Ouch. Post-convention polls by Time and Newsweek give Bush, respectively, a 10-point and an 11-point lead.
Two thoughts:
First, this discounts the claim, peddled by Democrats after the Democratic convention, that Kerry's small convention bounce is due to the ultra-polarized electorate.
Secondly, there has been much discussion around the blogosphere of various mathematical models used to predict election turnout. Fitting models to things is easy - as an applied math guy I should know - enter the data, run some best fit algorithm, and immediately you have a prediction for the future. But is there any reason to believe elections can be modelled in this manner? Trying to model, say, interarrival times of customers in a business as a Gaussian variable will give you bad results no matter how much you work it -because interarrival times are exponential. Not every approximation you come up with will match reality.

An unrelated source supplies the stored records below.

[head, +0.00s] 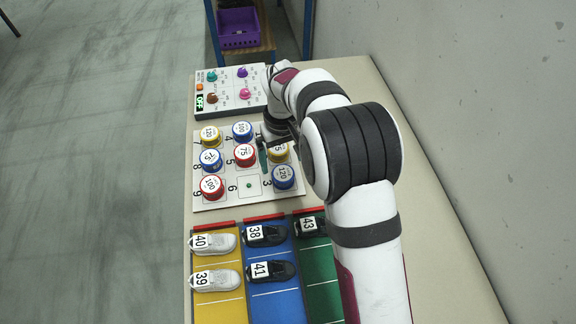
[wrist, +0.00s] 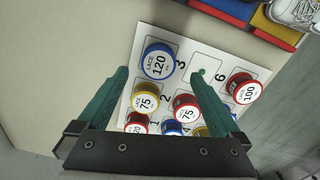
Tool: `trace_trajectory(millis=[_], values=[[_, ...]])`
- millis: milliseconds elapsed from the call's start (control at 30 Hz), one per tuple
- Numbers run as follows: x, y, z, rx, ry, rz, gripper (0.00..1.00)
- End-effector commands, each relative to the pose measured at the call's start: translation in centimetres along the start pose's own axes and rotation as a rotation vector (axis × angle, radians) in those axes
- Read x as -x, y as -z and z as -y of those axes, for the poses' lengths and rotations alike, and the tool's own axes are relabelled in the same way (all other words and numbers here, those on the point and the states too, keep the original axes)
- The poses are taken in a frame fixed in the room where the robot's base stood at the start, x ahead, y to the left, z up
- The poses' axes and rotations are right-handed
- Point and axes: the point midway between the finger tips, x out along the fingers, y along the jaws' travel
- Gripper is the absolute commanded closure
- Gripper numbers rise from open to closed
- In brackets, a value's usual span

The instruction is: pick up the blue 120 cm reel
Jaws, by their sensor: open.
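The blue 120 cm reel (head: 284,178) stands on the slot marked 3 at the near right corner of the white numbered board (head: 262,201). In the wrist view the blue reel (wrist: 157,62), with its white "LACE 120" label, lies ahead of the jaws. My gripper (head: 264,158) is open above the board, just left of and behind the reel in the head view. In the wrist view my gripper (wrist: 158,74) has its two green fingers apart with nothing held, the reel showing between the tips. The height gap cannot be told.
A yellow 75 reel (wrist: 145,98) and a red 75 reel (wrist: 186,107) stand close by. Slot 6 beside the blue reel holds only a small green peg (head: 249,185). Coloured shoe lanes (head: 215,308) lie in front; a control box (head: 231,90) stands behind.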

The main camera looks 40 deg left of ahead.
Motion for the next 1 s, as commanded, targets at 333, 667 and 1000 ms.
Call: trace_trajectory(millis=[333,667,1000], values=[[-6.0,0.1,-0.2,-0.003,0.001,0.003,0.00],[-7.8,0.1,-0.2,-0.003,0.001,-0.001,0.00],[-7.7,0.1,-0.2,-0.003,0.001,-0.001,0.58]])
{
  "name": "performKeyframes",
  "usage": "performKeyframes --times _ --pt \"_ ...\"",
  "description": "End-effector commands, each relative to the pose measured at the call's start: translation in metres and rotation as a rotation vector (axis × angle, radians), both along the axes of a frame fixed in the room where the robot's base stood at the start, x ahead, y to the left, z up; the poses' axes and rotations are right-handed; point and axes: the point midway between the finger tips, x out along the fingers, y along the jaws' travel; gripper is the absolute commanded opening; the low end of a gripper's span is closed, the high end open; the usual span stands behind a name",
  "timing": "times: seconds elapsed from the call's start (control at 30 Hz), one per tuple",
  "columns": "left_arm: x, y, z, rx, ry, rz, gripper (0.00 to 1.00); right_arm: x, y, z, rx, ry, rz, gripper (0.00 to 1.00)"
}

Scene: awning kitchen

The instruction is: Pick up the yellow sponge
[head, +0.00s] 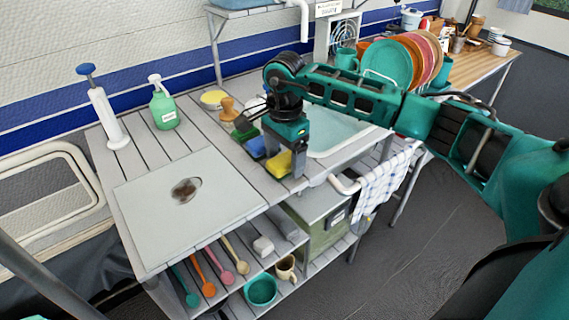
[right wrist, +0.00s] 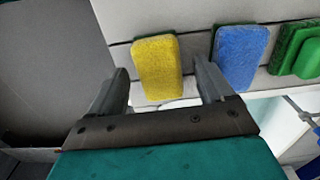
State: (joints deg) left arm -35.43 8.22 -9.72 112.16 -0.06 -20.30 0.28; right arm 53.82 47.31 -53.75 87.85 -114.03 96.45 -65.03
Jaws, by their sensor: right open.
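The yellow sponge (head: 279,163) lies on the grey slatted counter near its front edge, beside the sink. In the right wrist view the yellow sponge (right wrist: 157,68) shows between and just beyond the two fingers. My right gripper (head: 290,168) is open over the counter, with a finger beside the sponge in the head view. It also shows in the right wrist view (right wrist: 163,88), with its jaws apart and nothing gripped. I cannot tell whether a finger touches the sponge. My left gripper is not in view.
The sink (head: 335,137) is to the right. The cutting board (head: 150,220) lies left.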

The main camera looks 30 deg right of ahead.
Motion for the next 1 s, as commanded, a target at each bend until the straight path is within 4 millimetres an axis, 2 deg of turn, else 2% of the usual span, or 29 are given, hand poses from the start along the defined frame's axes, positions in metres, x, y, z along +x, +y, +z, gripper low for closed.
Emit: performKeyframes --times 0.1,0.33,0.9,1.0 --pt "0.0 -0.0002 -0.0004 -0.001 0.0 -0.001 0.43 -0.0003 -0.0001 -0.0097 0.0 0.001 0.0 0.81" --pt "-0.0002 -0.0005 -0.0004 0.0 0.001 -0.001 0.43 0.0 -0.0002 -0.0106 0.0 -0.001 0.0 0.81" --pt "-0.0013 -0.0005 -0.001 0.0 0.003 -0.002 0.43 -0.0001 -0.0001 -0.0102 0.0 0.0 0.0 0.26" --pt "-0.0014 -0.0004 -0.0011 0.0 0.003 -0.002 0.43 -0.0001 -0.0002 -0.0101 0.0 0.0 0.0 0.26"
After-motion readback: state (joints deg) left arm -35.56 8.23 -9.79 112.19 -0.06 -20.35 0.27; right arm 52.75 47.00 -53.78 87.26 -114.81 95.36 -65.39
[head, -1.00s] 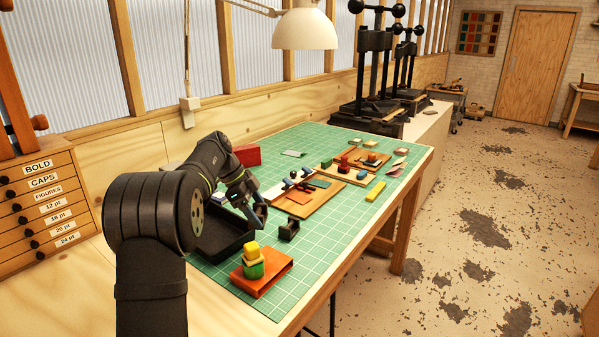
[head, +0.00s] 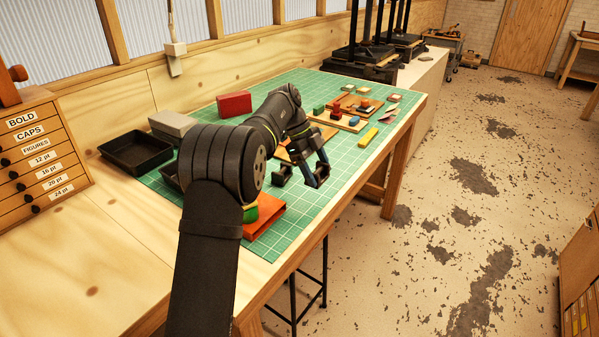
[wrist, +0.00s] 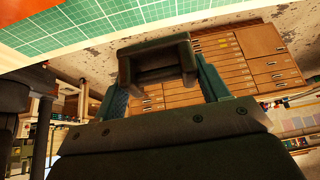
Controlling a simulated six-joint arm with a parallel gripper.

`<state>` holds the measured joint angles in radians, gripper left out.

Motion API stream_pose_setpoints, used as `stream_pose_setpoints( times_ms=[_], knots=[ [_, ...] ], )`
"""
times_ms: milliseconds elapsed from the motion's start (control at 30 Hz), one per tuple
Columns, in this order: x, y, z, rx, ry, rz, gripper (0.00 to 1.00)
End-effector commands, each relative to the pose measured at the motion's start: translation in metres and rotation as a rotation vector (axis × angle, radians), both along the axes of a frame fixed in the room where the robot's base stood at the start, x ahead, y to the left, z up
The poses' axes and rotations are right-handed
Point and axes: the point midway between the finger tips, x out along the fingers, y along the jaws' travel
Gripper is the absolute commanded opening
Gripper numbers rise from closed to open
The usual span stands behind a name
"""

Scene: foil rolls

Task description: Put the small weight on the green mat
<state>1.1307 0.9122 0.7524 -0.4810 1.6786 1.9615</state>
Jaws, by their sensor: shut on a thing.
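My gripper (head: 318,176) is over the right part of the green mat (head: 333,188), close to the table's front edge. In the wrist view it is shut on a dark, handle-shaped thing (wrist: 155,47) that looks like the small weight. The fingers press on its two sides. In the head view I cannot clearly tell the held thing from the fingertips, nor how high it is above the mat. Another small black bracket-like piece (head: 281,175) stands on the mat just left of my gripper.
An orange block (head: 266,222) with a green piece on it is partly behind my arm. A black tray (head: 134,152), a grey box (head: 171,125) and a red box (head: 234,104) stand at the left and back. A yellow bar (head: 368,138) and boards with small blocks lie farther along.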

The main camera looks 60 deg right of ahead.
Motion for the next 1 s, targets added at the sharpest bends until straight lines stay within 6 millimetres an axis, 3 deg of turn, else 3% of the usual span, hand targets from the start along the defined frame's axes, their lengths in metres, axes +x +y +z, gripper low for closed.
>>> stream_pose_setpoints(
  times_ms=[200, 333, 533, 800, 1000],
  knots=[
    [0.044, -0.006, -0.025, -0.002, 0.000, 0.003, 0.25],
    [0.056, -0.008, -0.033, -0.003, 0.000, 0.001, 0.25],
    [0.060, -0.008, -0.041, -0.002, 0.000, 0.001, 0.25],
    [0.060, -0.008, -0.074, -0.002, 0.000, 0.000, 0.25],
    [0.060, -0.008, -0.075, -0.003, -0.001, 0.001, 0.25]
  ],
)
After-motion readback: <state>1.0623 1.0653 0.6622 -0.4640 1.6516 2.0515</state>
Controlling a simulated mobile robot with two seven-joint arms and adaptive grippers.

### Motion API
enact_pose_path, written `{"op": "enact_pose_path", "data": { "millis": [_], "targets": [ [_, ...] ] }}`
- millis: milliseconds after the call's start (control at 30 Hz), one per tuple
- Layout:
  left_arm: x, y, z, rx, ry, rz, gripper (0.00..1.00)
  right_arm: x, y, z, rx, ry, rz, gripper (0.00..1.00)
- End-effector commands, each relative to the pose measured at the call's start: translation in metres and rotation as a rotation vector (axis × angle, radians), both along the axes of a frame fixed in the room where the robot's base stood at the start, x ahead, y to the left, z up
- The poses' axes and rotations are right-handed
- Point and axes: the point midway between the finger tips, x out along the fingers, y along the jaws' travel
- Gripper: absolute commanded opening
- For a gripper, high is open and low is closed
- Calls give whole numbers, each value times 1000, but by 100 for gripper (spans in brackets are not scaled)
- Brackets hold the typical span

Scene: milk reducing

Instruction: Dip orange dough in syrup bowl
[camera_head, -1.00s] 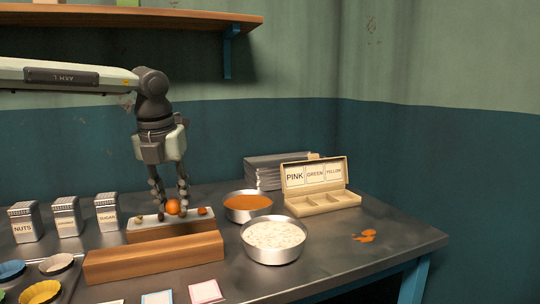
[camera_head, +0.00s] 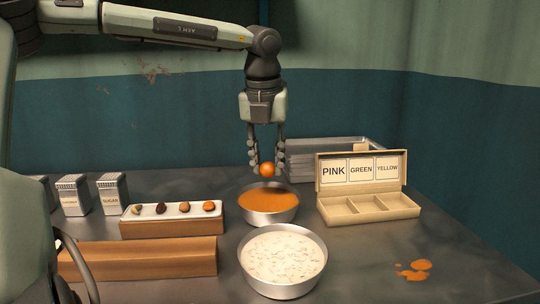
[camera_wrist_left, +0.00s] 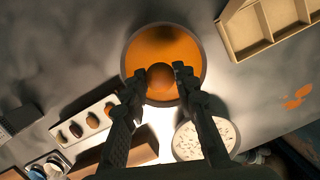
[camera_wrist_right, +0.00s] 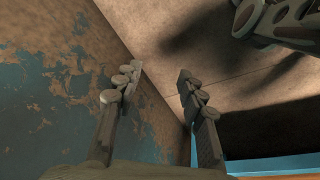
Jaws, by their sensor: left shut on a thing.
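The orange dough ball (camera_head: 267,170) is between the fingertips of my left gripper (camera_head: 267,168), which is shut on it. In the head view it hangs just above the metal bowl (camera_head: 270,216) of orange syrup (camera_head: 268,199). In the left wrist view the dough ball (camera_wrist_left: 161,82) shows against the syrup (camera_wrist_left: 163,48), between the two fingertips (camera_wrist_left: 162,70). The ball appears above the syrup surface, apart from it. My right gripper (camera_wrist_right: 155,80) shows only in the right wrist view; its fingers are apart and empty, facing a wall.
A bowl of white flaky stuff (camera_head: 284,256) stands in front of the syrup bowl. A tray with several small balls (camera_head: 172,224) is on the left. A box labelled pink, green, yellow (camera_head: 366,206) stands right. Orange spills (camera_head: 415,270) lie on the table. Metal trays (camera_head: 300,160) are behind.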

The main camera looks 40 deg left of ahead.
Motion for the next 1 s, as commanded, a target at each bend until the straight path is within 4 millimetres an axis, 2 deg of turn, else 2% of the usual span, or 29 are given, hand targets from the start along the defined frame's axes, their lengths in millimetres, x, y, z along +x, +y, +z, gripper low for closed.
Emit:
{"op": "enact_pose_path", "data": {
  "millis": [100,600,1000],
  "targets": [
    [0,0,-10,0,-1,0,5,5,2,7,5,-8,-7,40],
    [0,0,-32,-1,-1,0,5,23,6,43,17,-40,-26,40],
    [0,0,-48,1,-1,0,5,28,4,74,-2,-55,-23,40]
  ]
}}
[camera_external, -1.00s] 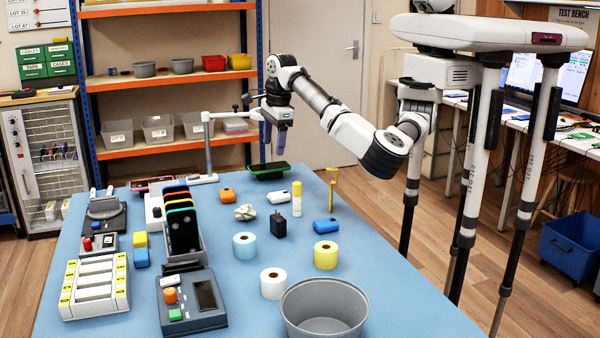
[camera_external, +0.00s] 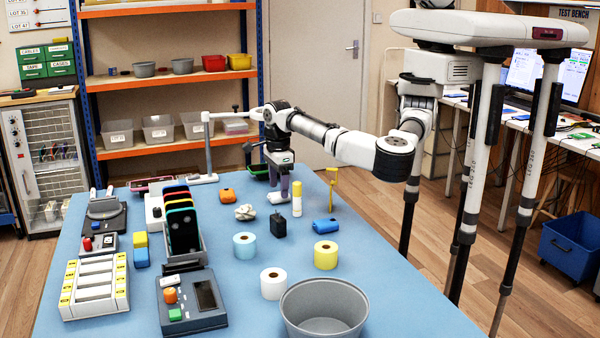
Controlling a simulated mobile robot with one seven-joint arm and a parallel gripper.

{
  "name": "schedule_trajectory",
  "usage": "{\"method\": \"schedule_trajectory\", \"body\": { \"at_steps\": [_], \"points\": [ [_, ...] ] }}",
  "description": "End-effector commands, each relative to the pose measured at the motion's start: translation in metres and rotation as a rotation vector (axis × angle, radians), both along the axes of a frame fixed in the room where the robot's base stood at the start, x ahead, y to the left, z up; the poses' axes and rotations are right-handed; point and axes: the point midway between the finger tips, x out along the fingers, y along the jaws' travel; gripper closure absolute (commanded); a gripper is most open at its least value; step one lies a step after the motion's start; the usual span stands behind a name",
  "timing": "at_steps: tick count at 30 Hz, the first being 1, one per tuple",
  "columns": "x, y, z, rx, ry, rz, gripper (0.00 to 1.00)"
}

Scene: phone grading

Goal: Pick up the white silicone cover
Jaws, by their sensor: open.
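A small white rounded piece, which looks like the white silicone cover (camera_external: 277,198), lies on the blue table toward its far side. My gripper (camera_external: 278,192) points down directly over it, fingers apart, with the fingertips low at the piece. The fingers hide part of it, and I cannot tell whether they touch it. A crumpled off-white item (camera_external: 245,212) lies just to the left on the table.
Close by stand a black charger (camera_external: 278,225), a yellow-and-white stick (camera_external: 297,197) and a blue item (camera_external: 324,226). Tape rolls (camera_external: 326,256) and a grey bowl (camera_external: 324,310) are nearer. A rack of phones (camera_external: 183,228) stands left.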

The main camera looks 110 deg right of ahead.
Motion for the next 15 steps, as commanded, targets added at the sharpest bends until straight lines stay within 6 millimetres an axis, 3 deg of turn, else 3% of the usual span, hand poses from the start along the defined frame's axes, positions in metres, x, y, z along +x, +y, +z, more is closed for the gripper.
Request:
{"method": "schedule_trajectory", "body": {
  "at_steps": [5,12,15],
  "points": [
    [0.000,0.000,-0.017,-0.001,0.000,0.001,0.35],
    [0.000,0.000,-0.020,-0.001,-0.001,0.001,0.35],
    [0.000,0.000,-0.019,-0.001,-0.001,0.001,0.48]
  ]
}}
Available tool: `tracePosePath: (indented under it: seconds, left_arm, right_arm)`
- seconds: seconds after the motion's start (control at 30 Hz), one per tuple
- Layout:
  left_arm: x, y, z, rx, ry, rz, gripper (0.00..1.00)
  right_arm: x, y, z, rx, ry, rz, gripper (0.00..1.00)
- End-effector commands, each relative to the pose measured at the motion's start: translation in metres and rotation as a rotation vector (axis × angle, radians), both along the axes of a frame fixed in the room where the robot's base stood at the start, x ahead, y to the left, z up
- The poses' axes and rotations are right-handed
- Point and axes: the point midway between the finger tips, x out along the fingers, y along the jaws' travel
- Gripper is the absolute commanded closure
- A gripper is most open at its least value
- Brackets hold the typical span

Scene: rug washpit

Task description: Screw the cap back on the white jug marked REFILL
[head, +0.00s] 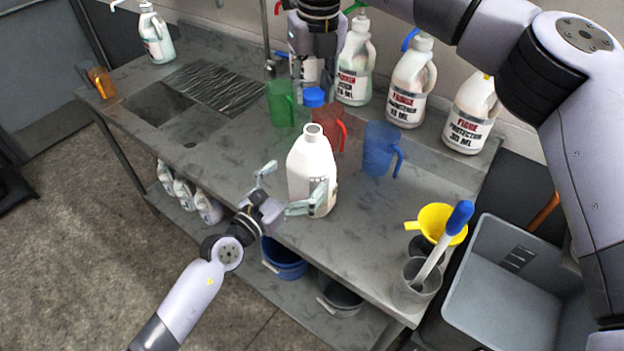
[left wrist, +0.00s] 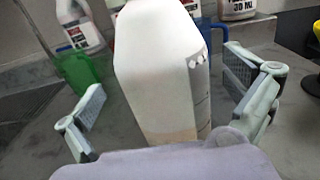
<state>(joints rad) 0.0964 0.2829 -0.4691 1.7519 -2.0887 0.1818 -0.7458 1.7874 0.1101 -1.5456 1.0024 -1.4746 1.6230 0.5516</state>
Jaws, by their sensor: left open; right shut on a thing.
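The white jug (head: 308,165) stands upright on the steel bench with its mouth open and no cap on it. I cannot read any REFILL marking on the side that shows. A blue cap (head: 314,97) is held by my right gripper (head: 315,84), above and slightly behind the jug's mouth, apart from it. My right gripper's fingers are partly hidden. My left gripper (head: 292,186) is open low at the jug, one finger on each side of it. The left wrist view shows the jug (left wrist: 160,75) between the open fingers, with gaps on both sides.
Green (head: 281,104), red (head: 329,122) and blue (head: 380,150) measuring pitchers stand close behind the jug. Several labelled white bottles (head: 408,88) line the wall. A yellow funnel (head: 437,222) and a grey beaker (head: 415,287) with a blue-handled tool occupy the right corner. Bench left of the jug is clear.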

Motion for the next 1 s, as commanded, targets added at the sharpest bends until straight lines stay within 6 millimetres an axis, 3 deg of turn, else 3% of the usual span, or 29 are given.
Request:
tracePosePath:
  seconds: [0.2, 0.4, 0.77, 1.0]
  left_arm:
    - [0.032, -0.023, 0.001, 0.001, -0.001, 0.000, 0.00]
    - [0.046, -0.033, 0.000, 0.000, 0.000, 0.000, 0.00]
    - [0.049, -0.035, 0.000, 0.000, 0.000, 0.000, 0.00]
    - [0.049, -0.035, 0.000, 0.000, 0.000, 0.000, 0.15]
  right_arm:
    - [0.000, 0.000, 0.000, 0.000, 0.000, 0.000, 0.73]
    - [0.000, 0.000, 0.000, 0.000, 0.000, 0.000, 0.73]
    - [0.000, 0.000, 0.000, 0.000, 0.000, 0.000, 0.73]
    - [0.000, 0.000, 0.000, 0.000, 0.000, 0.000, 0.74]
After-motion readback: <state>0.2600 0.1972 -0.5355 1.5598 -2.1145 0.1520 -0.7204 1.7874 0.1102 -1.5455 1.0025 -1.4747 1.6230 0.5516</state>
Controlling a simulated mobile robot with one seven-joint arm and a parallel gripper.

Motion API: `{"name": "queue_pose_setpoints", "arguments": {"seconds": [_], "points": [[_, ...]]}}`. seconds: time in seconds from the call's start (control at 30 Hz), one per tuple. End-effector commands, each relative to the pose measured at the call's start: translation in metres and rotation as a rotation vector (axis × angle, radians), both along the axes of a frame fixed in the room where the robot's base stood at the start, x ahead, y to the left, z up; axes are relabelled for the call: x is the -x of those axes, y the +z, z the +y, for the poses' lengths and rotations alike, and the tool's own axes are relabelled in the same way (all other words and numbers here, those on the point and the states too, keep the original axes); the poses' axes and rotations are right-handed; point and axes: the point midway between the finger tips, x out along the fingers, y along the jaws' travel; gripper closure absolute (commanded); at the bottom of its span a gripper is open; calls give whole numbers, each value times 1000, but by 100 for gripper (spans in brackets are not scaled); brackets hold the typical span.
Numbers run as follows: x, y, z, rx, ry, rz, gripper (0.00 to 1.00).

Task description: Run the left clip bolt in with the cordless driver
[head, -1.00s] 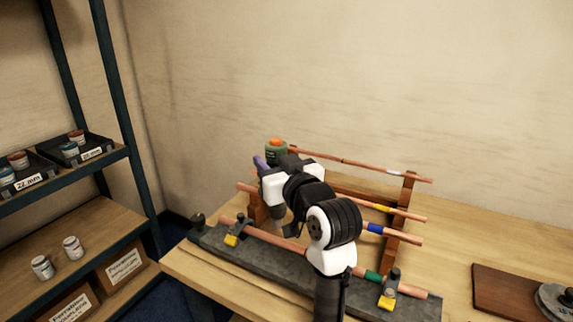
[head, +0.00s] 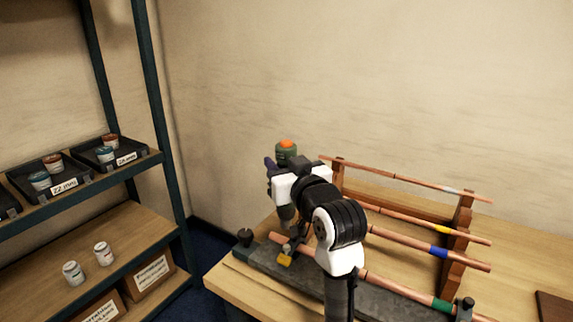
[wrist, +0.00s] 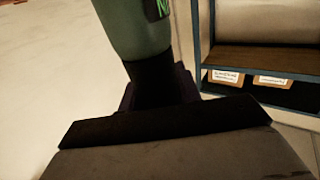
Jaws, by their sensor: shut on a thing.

In fact, this swing - a 7 point lead for Kerry three weeks ago into an 11 point lead for Bush now - without any measurable change in the variables that go into these models - suggest that election outcome is a phenomenon which cannot be modelled using macroeconomic variables and other such data. I know little about this line of research, but has anyone ever made an argument for these models that did not go along the lines of "picking these parameters, the error in the previous 10 elections is small, so it will probably be small in the next election?"
Anyway: I, actually, did not think Bush's speech would have a large impact. I saw party spin that falls flat of reality - things in Iraq are going terribly and the more Bush pretends everything is hunky dory, the more disconnected he seems from the real world. The american people seem to disagree.